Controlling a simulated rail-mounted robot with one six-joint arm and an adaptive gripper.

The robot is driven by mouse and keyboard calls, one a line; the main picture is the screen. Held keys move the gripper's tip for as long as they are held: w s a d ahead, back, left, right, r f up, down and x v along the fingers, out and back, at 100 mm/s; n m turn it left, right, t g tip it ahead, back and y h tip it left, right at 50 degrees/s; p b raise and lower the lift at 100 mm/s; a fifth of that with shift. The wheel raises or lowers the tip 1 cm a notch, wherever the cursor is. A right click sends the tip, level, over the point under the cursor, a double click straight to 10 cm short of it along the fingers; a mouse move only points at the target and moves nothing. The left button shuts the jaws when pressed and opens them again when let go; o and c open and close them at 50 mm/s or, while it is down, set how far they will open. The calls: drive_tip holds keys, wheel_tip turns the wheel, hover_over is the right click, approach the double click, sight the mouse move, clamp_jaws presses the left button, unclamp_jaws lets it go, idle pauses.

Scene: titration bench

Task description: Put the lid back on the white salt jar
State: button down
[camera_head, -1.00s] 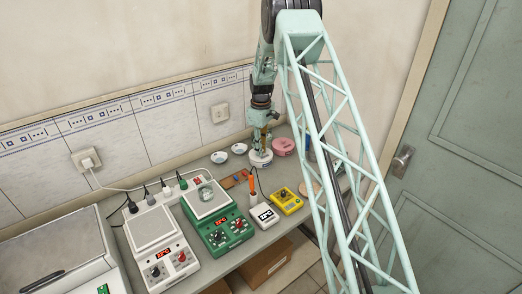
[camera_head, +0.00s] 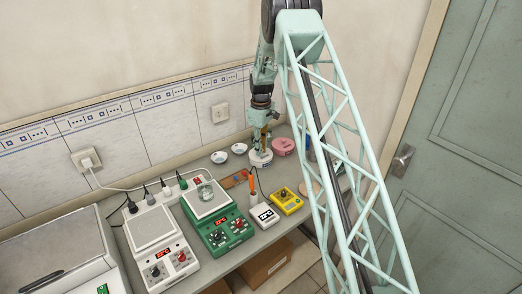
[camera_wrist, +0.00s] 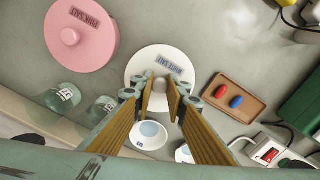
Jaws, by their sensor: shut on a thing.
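The white salt jar (camera_head: 260,161) stands on the bench in front of the pink jar, with a dark label on its side. In the wrist view a round white lid (camera_wrist: 145,64) with a dark label and a small knob (camera_wrist: 160,84) lies below my fingers. My gripper (camera_head: 261,149) points straight down over the jar. Its two fingers in the wrist view (camera_wrist: 160,95) are shut on the lid's knob. The lid looks level and centred over the jar. The jar's rim is hidden, so I cannot tell whether the lid is fully seated.
A pink jar (camera_wrist: 84,40) with its own lid stands close beside. Two small bowls (camera_head: 220,157) sit near the wall. A brown tray (camera_wrist: 235,98) holds a red and a blue piece. Green (camera_head: 222,222) and white devices fill the bench's left part.

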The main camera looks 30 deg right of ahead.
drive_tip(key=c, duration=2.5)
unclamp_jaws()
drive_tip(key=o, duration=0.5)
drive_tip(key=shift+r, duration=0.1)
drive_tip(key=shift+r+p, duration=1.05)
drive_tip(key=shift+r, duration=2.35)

::::

Problem to solve :: Your task is to output exactly the lines from the line containing "Task description: Put" through the last line, inclusive, leaving every picture out.

The completed task ::
Task description: Put the lid back on the white salt jar
State: button down
[camera_head, -1.00s] 
[camera_head, +0.00s] 
[camera_wrist, +0.00s] 
Jaws, by their sensor: shut on a thing.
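The white salt jar (camera_head: 260,161) stands on the bench in front of the pink jar, with a dark label on its side. In the wrist view a round white lid (camera_wrist: 145,64) with a dark label and a small knob (camera_wrist: 160,84) lies below my fingers. My gripper (camera_head: 261,149) points straight down over the jar. Its two fingers in the wrist view (camera_wrist: 160,95) are shut on the lid's knob. The lid looks level and centred over the jar. The jar's rim is hidden, so I cannot tell whether the lid is fully seated.
A pink jar (camera_wrist: 84,40) with its own lid stands close beside. Two small bowls (camera_head: 220,157) sit near the wall. A brown tray (camera_wrist: 235,98) holds a red and a blue piece. Green (camera_head: 222,222) and white devices fill the bench's left part.

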The main camera looks 30 deg right of ahead.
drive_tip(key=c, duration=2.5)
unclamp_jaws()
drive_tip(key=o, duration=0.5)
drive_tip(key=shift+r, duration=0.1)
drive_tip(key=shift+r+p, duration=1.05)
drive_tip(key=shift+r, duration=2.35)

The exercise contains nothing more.